What you need to do:
Reproduce the listing below exactly, minus its pictures.

Source data:
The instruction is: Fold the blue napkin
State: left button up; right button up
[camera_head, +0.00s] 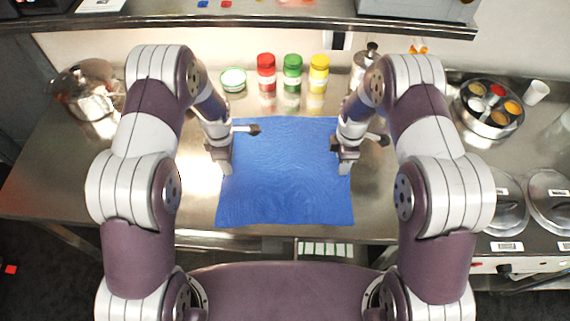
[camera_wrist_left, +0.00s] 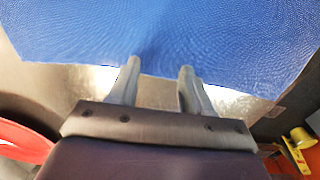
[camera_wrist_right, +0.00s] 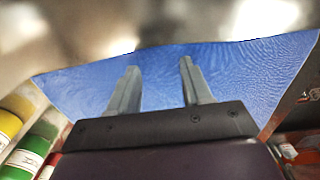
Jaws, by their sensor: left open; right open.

Result below:
The instruction is: Fold the blue napkin
State: left button up; right button up
[camera_head, +0.00s] 
[camera_wrist_left, +0.00s] 
[camera_wrist_right, +0.00s] 
Jaws, by their sensor: left open; right open.

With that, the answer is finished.